------ COLLECTED MATERIAL ------

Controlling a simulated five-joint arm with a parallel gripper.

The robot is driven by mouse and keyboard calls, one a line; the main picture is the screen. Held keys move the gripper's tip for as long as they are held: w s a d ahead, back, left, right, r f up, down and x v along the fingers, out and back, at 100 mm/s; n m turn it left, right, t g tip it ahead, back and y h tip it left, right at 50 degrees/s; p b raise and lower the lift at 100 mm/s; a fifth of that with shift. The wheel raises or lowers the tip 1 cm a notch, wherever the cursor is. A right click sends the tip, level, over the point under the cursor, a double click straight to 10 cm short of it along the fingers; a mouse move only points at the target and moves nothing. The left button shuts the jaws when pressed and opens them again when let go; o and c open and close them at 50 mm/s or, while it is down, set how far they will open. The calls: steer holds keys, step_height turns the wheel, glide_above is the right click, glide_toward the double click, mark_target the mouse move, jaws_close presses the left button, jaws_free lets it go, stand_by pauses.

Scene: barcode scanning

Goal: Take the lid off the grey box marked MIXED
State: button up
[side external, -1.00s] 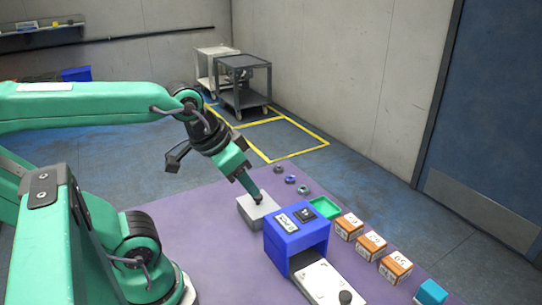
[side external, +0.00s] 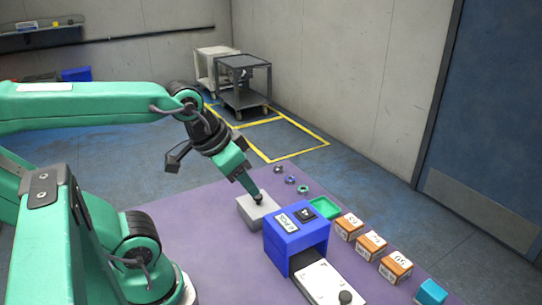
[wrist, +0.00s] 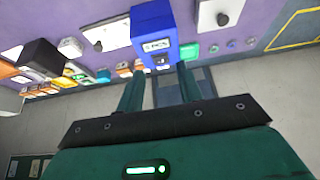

------

Take the lines from the one that contains "Scene: barcode scanning" down to the last line of the listing above, both included, and set them down exactly, leaving out pictures.

Scene: barcode scanning

Goal: Take the lid off the grey box marked MIXED
State: button up
[side external, -1.00s] 
[side external, +0.00s] 
[wrist, +0.00s] 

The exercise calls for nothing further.